Les forces de l’OTAN, dont le Canada, effectuent des exercices militaires en Ukraine dans le cadre de l’opération "Rapid Trident" de 2021. Photo : Caméra de combat

Des décennies d’escalade des tensions avec la Russie

L’expansion de l’OTAN - et les promesses non tenues qui l’accompagnent - est souvent citée comme le point central de la provocation de la Russie, mais les preuves vont bien au-delà.

En avril 2008, les chefs d’État de l’OTAN se sont réunis à Bucarest et ont déclaré, entre autres, qu’ils "saluaient" les "aspirations" de l’Ukraine et de la Géorgie à adhérer à l’OTAN. "Nous sommes convenus aujourd’hui que ces pays deviendront membres de l’OTAN", déclarait la déclaration.

Un câble classifié datant de quelques mois révèle que les diplomates étaient activement conscients de l’effet de cette décision sur la Russie.
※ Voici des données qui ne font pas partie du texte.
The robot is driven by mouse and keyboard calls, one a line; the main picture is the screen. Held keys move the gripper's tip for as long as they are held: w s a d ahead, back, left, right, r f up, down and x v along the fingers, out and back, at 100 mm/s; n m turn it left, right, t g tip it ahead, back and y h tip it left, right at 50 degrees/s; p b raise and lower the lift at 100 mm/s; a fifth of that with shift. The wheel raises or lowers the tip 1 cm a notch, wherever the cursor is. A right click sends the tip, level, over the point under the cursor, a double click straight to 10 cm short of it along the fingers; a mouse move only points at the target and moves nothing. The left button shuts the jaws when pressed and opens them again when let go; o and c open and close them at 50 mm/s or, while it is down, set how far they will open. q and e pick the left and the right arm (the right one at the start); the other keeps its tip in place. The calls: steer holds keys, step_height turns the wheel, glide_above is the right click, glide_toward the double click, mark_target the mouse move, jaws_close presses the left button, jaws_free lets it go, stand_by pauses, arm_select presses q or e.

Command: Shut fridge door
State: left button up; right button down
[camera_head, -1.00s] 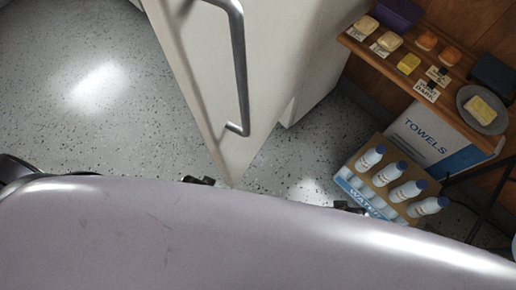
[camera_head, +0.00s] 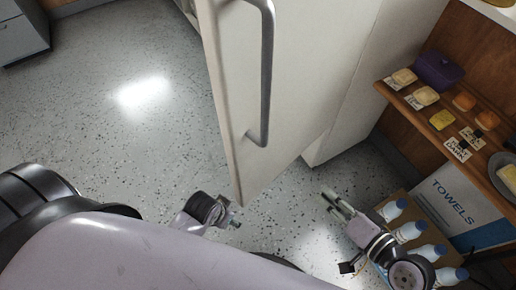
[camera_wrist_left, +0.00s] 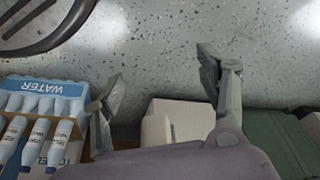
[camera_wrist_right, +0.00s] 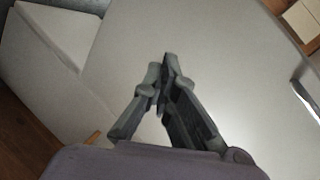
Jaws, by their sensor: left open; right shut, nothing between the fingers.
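The white fridge door (camera_head: 300,70) stands open in the head view, its outer face and long grey handle (camera_head: 267,75) towards me. The fridge body (camera_head: 372,85) is behind it on the right. My right gripper (camera_head: 333,203) is shut and empty, right of the door's lower corner and apart from it. In the right wrist view its fingers (camera_wrist_right: 168,62) point at the white door face (camera_wrist_right: 235,80), with the handle (camera_wrist_right: 305,102) at the right edge. My left gripper (camera_head: 236,222) is open and empty, below the door's lower corner; its spread fingers show in the left wrist view (camera_wrist_left: 163,66).
A wooden shelf (camera_head: 425,118) with food and a purple box (camera_head: 438,70) is at the right. Below it are a TOWELS box (camera_head: 455,205) and a crate of bottles (camera_head: 410,232), close to my right gripper. The speckled floor (camera_head: 120,140) left of the door is clear.

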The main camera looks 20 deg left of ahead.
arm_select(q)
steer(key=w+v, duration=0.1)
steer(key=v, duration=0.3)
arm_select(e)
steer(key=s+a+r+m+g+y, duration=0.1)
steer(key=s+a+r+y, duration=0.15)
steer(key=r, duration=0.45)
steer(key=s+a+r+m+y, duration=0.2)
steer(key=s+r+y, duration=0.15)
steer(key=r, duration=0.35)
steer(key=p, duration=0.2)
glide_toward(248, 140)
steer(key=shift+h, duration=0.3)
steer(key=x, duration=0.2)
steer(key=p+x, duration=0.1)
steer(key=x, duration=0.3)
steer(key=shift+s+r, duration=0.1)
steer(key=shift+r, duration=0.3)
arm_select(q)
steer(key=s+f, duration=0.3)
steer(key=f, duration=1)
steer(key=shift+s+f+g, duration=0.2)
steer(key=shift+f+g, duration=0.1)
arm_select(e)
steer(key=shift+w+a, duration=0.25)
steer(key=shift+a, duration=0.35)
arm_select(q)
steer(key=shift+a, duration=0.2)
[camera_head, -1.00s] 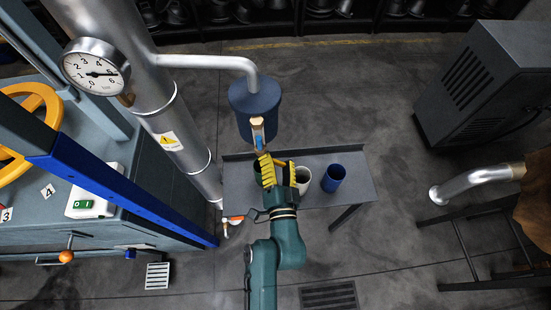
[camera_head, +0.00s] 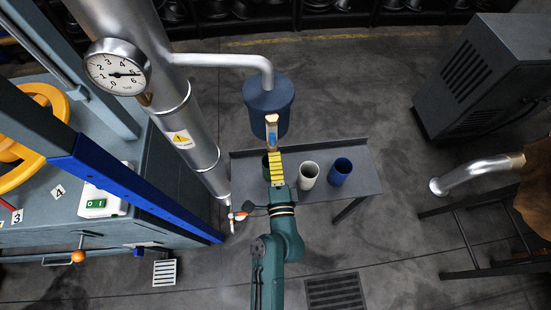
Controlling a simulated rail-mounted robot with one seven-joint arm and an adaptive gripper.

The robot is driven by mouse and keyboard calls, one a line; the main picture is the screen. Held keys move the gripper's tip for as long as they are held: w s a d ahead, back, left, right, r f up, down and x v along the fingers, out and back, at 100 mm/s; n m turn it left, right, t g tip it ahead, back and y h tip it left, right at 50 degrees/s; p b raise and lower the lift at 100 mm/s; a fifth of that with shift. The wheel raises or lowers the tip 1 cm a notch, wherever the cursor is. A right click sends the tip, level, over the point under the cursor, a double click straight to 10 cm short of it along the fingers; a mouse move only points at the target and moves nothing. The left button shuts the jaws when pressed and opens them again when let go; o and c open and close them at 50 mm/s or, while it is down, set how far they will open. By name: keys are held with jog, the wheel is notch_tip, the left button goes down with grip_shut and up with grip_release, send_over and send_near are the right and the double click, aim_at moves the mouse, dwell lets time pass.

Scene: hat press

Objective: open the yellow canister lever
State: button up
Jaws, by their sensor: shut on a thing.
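The canister (camera_head: 269,103) is dark blue, not yellow, and hangs on the pipe above the side table. A tan, brass-like tap (camera_head: 272,120) with a blue lever part (camera_head: 272,131) is on its front. My gripper (camera_head: 274,151), with yellow ribbed fingers, reaches up to the lever from below. The fingers are together, shut on the lever's lower end, which they mostly hide. A dark green cup (camera_head: 266,160) stands on the table, partly hidden behind my fingers.
A white cup (camera_head: 309,175) and a blue cup (camera_head: 341,171) stand on the grey side table (camera_head: 364,186), to the right of my gripper. A metal column with a gauge (camera_head: 117,70) rises at left. A small red-and-white valve (camera_head: 237,216) is close to my wrist.

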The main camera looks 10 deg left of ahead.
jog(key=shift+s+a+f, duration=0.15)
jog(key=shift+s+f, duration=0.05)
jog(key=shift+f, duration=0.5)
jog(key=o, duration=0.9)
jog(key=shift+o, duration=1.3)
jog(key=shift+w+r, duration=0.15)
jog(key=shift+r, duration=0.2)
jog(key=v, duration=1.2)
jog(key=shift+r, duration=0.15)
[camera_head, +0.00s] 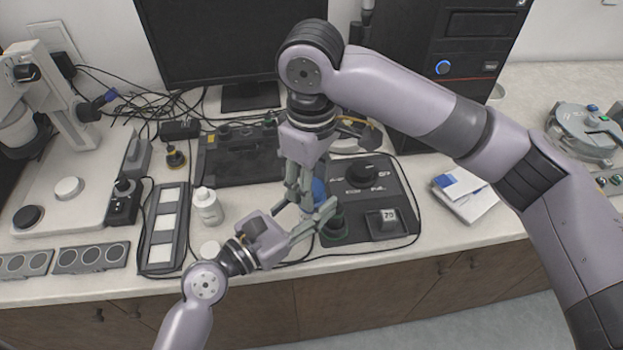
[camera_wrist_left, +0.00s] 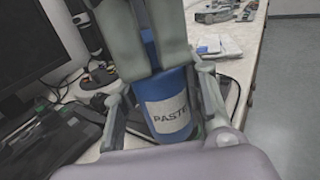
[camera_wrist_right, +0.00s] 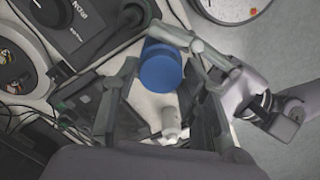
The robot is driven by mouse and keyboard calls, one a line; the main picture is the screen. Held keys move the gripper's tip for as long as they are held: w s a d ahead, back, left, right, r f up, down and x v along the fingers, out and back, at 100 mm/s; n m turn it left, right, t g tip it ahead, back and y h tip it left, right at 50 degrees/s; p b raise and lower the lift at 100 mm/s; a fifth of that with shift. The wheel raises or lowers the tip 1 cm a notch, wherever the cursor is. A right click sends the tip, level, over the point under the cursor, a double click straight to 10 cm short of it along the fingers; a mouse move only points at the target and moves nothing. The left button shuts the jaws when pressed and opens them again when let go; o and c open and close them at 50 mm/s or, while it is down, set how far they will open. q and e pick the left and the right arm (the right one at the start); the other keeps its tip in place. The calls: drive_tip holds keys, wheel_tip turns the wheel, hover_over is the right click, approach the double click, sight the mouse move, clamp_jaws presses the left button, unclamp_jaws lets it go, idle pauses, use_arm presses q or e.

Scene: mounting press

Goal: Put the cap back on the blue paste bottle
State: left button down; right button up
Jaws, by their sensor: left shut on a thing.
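The blue paste bottle (camera_wrist_left: 170,115) stands upright with its PASTE label facing my left wrist camera. My left gripper (camera_head: 318,215) is shut on it, a finger on each side. A flat round blue top (camera_wrist_right: 160,72) shows in the right wrist view; I cannot tell whether it is the cap or the bottle's own top. My right gripper (camera_head: 300,195) points down directly above the bottle. Its fingers (camera_wrist_left: 148,45) lie either side of a narrow blue part and hide the bottle's upper end. Whether they grip it is unclear. No separate cap lies in plain view.
A white bottle (camera_head: 207,207) stands left of the grippers. The dark control panel (camera_head: 375,182) and a box reading 70 (camera_head: 385,222) lie close on the right. The counter's front edge (camera_head: 400,250) is near.

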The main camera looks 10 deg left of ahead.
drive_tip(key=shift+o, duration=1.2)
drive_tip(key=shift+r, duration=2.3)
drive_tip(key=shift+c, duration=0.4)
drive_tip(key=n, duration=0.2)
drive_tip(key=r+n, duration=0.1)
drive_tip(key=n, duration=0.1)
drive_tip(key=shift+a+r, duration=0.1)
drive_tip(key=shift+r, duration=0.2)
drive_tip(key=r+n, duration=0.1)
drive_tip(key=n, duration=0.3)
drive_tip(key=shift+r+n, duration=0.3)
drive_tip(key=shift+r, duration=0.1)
Rédigé par l’ambassadeur américain en Russie de l’époque, William J. Burns, et rendu public par Wikileaks, le mémo se lit en partie comme suit :

Les experts nous disent que la Russie est particulièrement inquiète que les fortes divisions en Ukraine sur l’adhésion à l’OTAN, avec une grande partie de la communauté ethnique russe contre l’adhésion, pourrait conduire à une scission majeure, impliquant la violence ou, au pire, la guerre civile. Dans cette éventualité, la Russie devrait décider d’intervenir, une décision qu’elle ne veut pas avoir à prendre.

Une déclaration de mauvais augure à la lumière des récents événements. (Au début de 2021, le président Joe Biden a nommé Burns directeur de la Central Intelligence Agency).

Le jour même de la publication de la déclaration de l’OTAN à Bucarest, le New York Times a rapporté que sa formulation était en fait un compromis soigneusement choisi pour masquer les désaccords. "L’Allemagne et la France ont déclaré qu’elles pensaient que, puisque ni l’Ukraine ni la Géorgie ne sont suffisamment stables pour participer au programme maintenant, un plan d’adhésion serait une offense inutile à la Russie, qui s’oppose fermement à cette initiative", rapporte le Times.

En d’autres termes, en 2008, les États-Unis savaient que proposer l’adhésion de l’Ukraine à l’OTAN attiserait les tensions avec la Russie et qu’il était extrêmement improbable que cette adhésion soit acceptée par deux des trois membres les plus puissants d’Europe. Sachant ces deux choses, ils ont déployé des efforts diplomatiques considérables pour faire croire à une adhésion imminente.

Dans les années qui ont suivi, l’Ukraine a dû faire face à l’escalade des tensions avec la Russie, sciemment attisée par les États-Unis, sans bénéficier de la protection de l’adhésion à l’OTAN.